Revenons, en finissant ce chapitre, sur la nécessité de la convertibilité des titres de crédit en métaux précieux; elle est absolue, quoi qu'on en ait dit, et il faudra y insister comme sur une des vérités les plus importantes en économie politique tant que des inventeurs de papier-monnaie déguisé sous différents noms s'obstineront à l'ignorer systématiquement. Cette faculté de conversion, immédiate ou prochaine, selon le cas, en métaux précieux, est une indispensable garantie pour que la stipulation inscrite sur les billets de banque, sur les lettres de change, et sur les autres titres de crédit, soit véridique.

C'est en vain que l'on se réfugie dans ce sophisme auquel Mirabeau eut recours dans ses fameux discours sur les assignats, que nulle valeur n'offre plus de stabilité que la terre et qu'aucun gage n'est plus solide. On a répondu parfaitement': « Un morceau de papier n'est pas un champ; le fût-il, ce ne serait pas une bonne monnaie encore. » — « Je puis mettre un écu dans ma bourse, je ne puis emporter votre terre sous le bras, disait Jacques Laffitte à un faiseur de projets. » — Rien n'est plus vrai. La terre n'est pas une chose qu'on puisse monnayer, il y a beaucoup de raisons qui s'y opposent. Nous avons rappelé plus haut les caractères qu'une substance devait avoir pour qu'on en fît une monnaie, on peut voir si la terre les présente. Ces caractères sont méconnus ou omis par les personnes qui croient possible d'assurer parfaitement et indéfiniment le cours du papier-monnaie en y assignant les propriétés territoriales. pour gage. Les admirateurs des assignats disent qu'on aurait évité la catastrophe si l'assignat eût été plus aisément échangeable contre des terres de telles qualité et contenance. En effet, si les biens nationaux eussent été classés d'avance sur les registres publics, et qu'il eût suffi d'apporter le montant fixé en assignats, pour devenir propriétaire, il est hors de doute que la chute de l'assignat

'M. Michel Chevalier, De la Monnaie, section X, chap. I.
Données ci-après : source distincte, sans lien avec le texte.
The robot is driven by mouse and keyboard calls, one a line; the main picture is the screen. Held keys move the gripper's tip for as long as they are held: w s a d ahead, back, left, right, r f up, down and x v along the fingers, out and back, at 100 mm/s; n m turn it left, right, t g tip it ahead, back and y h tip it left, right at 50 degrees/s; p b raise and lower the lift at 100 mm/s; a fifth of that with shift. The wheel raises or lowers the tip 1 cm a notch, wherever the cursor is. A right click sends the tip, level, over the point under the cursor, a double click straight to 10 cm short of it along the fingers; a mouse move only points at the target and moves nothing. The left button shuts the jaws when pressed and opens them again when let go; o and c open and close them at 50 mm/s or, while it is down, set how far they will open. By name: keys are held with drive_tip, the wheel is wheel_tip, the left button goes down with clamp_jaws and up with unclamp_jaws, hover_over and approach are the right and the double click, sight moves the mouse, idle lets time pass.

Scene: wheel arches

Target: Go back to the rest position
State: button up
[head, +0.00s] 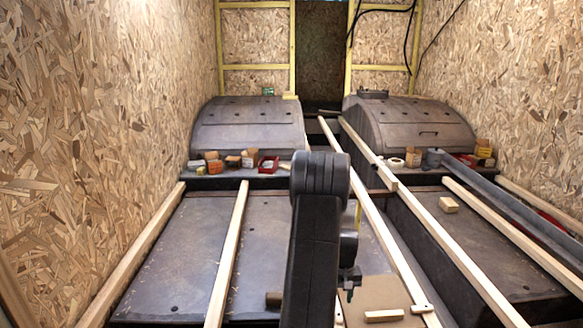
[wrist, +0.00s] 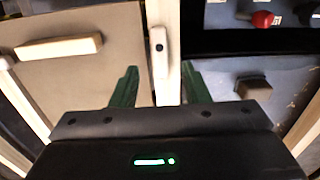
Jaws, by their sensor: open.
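My gripper (wrist: 160,86) shows in the wrist view with its two green fingers spread apart and nothing between them but the view of a pale wooden strip (wrist: 159,55) beyond. The strip has a dark hole in it. In the head view my dark arm rises through the middle of the picture and hides part of the floor behind it. The fingers cannot be made out clearly there.
A pale wood block (head: 384,315) lies on a brown board (head: 378,290) near the arm. Long wooden battens (head: 228,255) run lengthwise. Two dark wheel arches (head: 248,125) stand at the back, with small boxes (head: 268,165) before them. Chipboard walls (head: 90,120) close both sides.

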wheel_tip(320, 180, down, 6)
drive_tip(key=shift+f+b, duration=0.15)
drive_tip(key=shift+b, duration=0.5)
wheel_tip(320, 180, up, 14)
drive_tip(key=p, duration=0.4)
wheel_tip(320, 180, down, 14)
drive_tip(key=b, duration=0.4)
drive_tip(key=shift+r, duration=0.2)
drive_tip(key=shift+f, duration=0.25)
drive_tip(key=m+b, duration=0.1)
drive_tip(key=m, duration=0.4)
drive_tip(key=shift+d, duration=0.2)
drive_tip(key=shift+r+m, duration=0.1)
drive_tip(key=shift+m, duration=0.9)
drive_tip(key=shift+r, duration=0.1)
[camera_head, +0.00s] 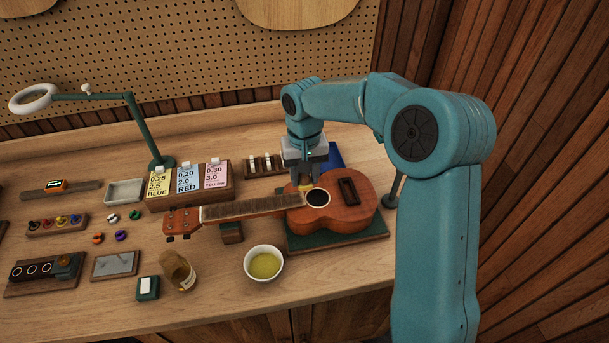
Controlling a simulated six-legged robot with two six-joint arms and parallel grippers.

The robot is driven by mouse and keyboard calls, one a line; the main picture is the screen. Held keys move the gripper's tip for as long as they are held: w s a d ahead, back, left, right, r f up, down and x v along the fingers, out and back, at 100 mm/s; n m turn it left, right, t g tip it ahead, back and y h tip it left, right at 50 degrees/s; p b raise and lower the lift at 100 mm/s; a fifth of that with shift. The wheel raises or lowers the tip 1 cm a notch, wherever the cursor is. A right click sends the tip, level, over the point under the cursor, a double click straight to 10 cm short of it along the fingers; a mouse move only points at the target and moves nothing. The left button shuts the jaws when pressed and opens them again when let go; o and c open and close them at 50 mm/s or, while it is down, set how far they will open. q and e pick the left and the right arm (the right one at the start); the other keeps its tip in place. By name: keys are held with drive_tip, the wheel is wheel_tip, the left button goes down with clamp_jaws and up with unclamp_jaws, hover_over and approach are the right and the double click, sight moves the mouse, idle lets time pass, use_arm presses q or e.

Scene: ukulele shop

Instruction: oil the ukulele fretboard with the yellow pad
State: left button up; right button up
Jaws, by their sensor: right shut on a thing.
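The ukulele (345,215) lies face up on a dark green mat (372,232), its neck pointing left. Its fretboard (250,207) runs along the neck toward the sound hole. My right gripper (305,181) points down over the ukulele, near the body end of the fretboard, and is shut on the yellow pad (305,187). Only a small part of the pad shows under the fingers. I cannot tell whether it touches the wood. A white bowl (249,274) of yellow-green oil (265,265) stands in front of the neck. My left gripper is not in view.
A tilted amber jar (178,270) and a small green box (148,288) stand left of the bowl. Behind the neck is a rack of labelled cards (188,182). A lamp (135,120) stands at the back left. Several small coloured parts lie on the left bench.

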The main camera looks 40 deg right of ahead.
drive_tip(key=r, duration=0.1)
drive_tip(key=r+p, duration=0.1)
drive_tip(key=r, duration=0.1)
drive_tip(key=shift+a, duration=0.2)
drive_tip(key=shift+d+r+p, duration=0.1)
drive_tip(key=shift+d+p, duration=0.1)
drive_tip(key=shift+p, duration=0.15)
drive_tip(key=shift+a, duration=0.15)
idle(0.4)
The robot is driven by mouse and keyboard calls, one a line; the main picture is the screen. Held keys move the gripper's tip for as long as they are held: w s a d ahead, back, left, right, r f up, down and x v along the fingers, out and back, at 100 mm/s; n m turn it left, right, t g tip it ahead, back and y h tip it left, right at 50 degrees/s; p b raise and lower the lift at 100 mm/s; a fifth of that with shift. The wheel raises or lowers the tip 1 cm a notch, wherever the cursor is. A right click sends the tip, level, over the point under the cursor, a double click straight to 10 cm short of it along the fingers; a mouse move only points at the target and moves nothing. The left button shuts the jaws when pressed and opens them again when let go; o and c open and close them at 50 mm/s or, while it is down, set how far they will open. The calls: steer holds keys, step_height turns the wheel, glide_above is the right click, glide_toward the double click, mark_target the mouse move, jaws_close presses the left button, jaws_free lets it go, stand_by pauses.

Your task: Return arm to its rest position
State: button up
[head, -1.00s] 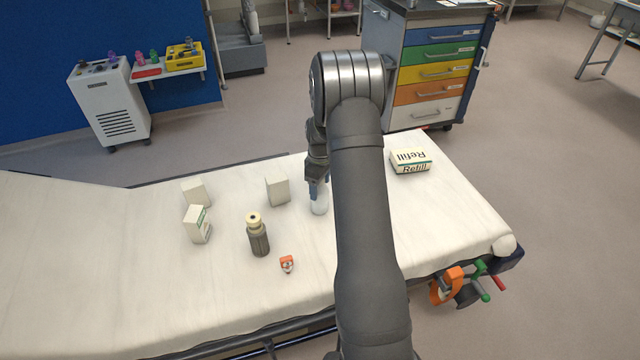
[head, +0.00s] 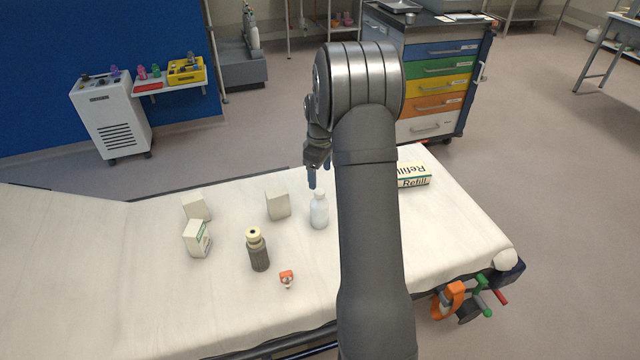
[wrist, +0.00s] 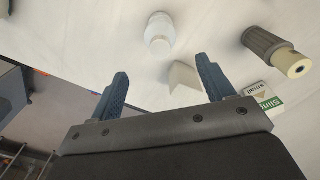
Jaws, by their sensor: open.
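My gripper (head: 318,178) is above the stretcher (head: 150,290) in the head view, just over a small white bottle (head: 319,212). In the wrist view my gripper (wrist: 160,88) shows two blue fingers spread apart with nothing between them. The white bottle (wrist: 158,32) stands beyond the fingertips there, apart from them. In the head view it stands upright on the white sheet. My arm hides part of the stretcher's right side.
On the sheet are a dark bottle with a cream cap (head: 258,252), a small orange-and-white item (head: 287,279), white boxes (head: 277,201) (head: 197,238) (head: 196,207) and a Refill box (head: 414,180). A drawer cart (head: 440,90) stands behind. The sheet's left part is clear.

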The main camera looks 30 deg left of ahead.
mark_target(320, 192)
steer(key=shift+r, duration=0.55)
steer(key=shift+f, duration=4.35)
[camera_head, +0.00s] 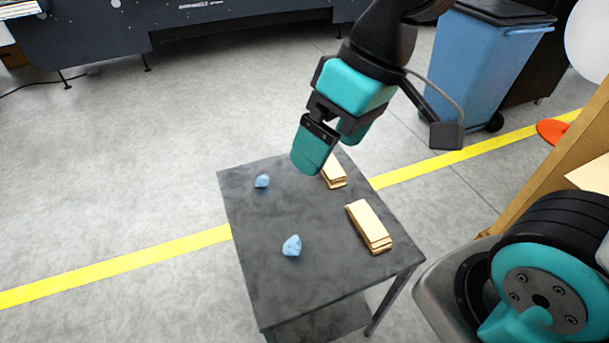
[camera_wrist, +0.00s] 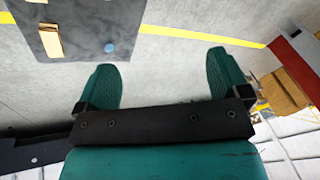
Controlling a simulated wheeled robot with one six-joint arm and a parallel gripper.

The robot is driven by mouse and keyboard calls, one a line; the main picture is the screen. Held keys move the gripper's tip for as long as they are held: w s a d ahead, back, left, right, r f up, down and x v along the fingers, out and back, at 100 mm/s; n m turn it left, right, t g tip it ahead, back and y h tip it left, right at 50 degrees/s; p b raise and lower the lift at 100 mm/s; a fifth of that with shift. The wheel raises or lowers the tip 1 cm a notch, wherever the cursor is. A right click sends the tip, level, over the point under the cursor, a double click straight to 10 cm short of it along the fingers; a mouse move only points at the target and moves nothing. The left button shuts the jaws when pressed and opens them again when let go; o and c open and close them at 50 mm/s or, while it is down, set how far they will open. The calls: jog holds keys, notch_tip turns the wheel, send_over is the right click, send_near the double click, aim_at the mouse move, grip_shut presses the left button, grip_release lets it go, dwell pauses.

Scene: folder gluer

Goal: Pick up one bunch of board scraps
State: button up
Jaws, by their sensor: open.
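Two bunches of board scraps, each a small stack of tan strips, lie on a dark grey table (camera_head: 260,215). One bunch (camera_head: 369,226) is near the right edge; the other (camera_head: 334,172) is near the far edge, its far end hidden behind my gripper. My gripper (camera_head: 329,152) is open and empty, above the far side of the table and apart from both bunches. In the wrist view, the open fingers (camera_wrist: 163,62) have only floor between them. One bunch (camera_wrist: 49,41) shows there at the upper left on the table (camera_wrist: 80,18), outside the fingers.
Two blue crumpled lumps lie on the table, one nearer (camera_head: 292,245) and one farther (camera_head: 262,181). A blue wheeled bin (camera_head: 478,72) stands behind at the right. A dark machine (camera_head: 190,30) is at the back left. Grey floor with a yellow line (camera_head: 150,256) surrounds the table.

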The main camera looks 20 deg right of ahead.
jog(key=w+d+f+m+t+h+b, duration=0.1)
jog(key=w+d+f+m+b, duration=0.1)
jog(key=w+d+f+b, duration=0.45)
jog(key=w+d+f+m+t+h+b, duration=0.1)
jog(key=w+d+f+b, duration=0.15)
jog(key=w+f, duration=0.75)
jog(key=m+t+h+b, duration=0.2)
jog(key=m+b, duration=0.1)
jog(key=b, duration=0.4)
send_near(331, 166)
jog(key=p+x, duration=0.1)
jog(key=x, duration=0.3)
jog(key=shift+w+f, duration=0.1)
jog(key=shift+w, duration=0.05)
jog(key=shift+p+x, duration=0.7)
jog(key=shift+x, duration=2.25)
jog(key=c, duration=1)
eût été moins rapide et moins profonde, et le gouvernement révolutionnaire eût tiré du papier-monnaie un meilleur parti. Ce n'est cependant pas à dire que l'assignat fût resté au pair avec la monnaie, du moment que l'émission eût dépassé un certain point. Une certaine quantité d'assignats serait rentrée au trésor national naturellement; mais la masse ramenée par ce reflux n'eût pas été indéfinie. Pour qu'elle l'eût été, il eût fallu que tous ceux aux mains desquels il venait des assignats trouvassent convenable d'avoir des terres; or, c'est une propriété qui ne convient pas à tout le monde, à beaucoup près. Le fournisseur qui avait livré à la République du fer ou du bronze pour fabriquer des armes, du drap, du linge, du cuir pour vêtir les soldats, des chevaux, des blés, des matériaux de toutes sortes, avait besoin, pour entretenir son commerce, d'être remboursé autrement qu'en terres. — Il eût pu les vendre, dira-t-on. Jusqu'à un certain point; quand on est pressé de vendre et que beaucoup d'autres personnes sont dans le même cas, on ne vend qu'à perte.
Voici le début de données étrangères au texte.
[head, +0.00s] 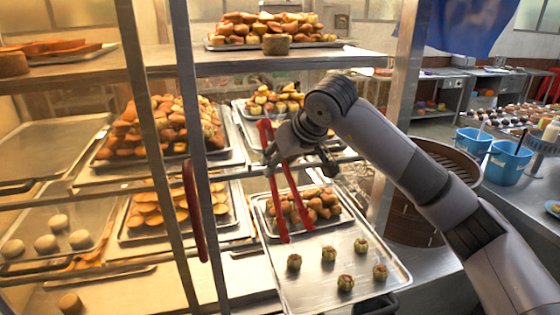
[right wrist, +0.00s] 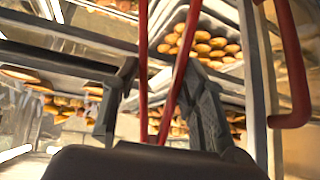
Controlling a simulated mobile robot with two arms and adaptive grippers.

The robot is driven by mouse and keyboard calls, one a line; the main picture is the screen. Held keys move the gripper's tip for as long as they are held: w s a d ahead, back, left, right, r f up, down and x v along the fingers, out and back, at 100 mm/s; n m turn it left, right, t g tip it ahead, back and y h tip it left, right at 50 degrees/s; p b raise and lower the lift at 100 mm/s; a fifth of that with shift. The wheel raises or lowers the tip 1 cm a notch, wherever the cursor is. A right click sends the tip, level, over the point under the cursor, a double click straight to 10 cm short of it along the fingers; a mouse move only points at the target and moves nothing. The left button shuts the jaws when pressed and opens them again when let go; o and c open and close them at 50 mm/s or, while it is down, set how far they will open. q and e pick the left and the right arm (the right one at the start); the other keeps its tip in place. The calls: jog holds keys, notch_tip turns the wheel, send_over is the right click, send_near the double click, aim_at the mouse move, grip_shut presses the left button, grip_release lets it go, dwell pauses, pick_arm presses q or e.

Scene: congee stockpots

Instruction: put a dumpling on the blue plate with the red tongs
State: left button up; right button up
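My right gripper (head: 295,140) is shut on the red tongs (head: 290,195), which hang down over a metal tray (head: 320,293). In the right wrist view, the two fingers (right wrist: 160,75) press on the tongs' red arms (right wrist: 143,75) from both sides. The tongs' tips are apart and empty, above the tray's left part. Several small green dumplings with reddish tops, such as this dumpling (head: 329,254), stand on the tray's front half, just below and right of the tips. The blue plate (head: 552,207) is partly visible at the right edge, with something yellowish on it. My left gripper is out of view.
A metal rack with an upright post (head: 200,150) and a dark red handle (head: 195,210) stands left of the tongs. Brown buns (head: 310,206) lie behind the dumplings. Blue buckets (head: 508,162) stand on the right counter. A round brown steamer (head: 415,215) is behind my right arm.

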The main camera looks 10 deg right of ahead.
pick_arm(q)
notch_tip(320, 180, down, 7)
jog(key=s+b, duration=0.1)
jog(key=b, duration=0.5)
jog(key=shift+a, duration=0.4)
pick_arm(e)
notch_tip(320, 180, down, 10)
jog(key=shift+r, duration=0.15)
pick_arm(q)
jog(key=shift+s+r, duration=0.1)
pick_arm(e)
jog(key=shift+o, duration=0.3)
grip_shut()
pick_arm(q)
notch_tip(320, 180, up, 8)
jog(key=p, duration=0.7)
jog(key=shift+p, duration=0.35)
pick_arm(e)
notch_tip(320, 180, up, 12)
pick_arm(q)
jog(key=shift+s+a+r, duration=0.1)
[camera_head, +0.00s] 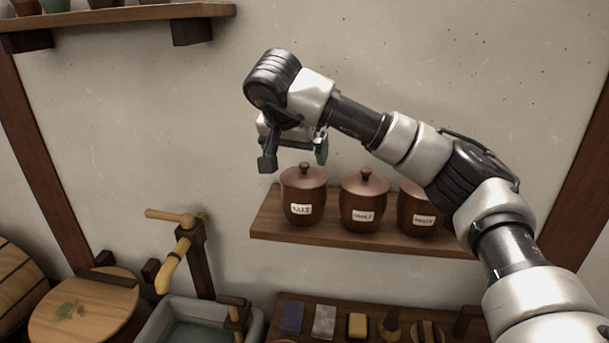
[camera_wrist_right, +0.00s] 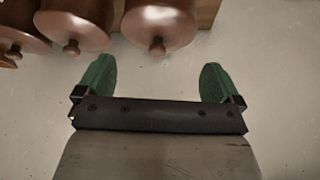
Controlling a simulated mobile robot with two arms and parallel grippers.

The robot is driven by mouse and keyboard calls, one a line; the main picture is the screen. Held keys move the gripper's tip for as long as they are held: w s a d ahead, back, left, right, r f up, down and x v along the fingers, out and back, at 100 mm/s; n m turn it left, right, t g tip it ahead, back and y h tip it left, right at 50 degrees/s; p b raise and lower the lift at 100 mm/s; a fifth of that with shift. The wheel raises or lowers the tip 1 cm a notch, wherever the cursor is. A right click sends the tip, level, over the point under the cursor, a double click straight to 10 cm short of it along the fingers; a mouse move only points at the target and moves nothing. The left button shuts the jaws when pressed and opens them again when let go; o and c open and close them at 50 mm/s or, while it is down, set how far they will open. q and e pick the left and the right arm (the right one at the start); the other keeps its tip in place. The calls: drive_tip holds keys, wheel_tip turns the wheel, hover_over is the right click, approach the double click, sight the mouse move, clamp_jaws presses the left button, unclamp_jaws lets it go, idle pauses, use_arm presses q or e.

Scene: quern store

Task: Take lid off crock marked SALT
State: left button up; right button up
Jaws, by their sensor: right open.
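The crock marked SALT (camera_head: 302,208) stands upright at the left end of the wall shelf. Its brown lid (camera_head: 303,180) with a round knob sits on it. The same lid shows in the right wrist view (camera_wrist_right: 160,25) at the top middle, its knob just beyond the fingers. My right gripper (camera_head: 294,157) is open and empty, close above the crock in the head view. Its green fingers stand wide apart in the wrist view (camera_wrist_right: 156,74) and do not appear to touch the lid. My left gripper is not in view.
Two similar lidded crocks, the middle one (camera_head: 364,206) and the right one (camera_head: 416,215), share the shelf (camera_head: 285,234). My right arm partly covers the right one. A basin (camera_head: 200,321) and a lower board with small items (camera_head: 325,319) lie below. The wall is close behind.

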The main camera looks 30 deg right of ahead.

On voit par là quel est le véritable rôle de la monnaie de papier et quelles sont les limites exactes dans lesquelles elle doit se renfermer sous peine d'aboutir à une véritable banqueroute. Nous pouvons nous résumer en deux règles.

Tendre à diminuer la masse de son numéraire métallique proportionnellement à la masse de ses affaires, pour y subtituer un mécanisme moins coûteux et plus prompt, voilà ce que le progrès commande. - N'admettre dans la circulation qu'autant de papier qu'il faut pour que celui qui l'a en mains puisse le transformer aisément dans la quantité de métaux précieux que le titre indique, voilà ce que prescrit avant tout la prudence.

Il ne suffit pas que la science indique le rôle des papiers de crédit, en tant qu'ils servent à réaliser une économie de métaux précieux, elle doit en outre étudier le crédit en lui-même et dans ses principales formes. C'est ce que nous allons faire dans les deux chapitres suivants.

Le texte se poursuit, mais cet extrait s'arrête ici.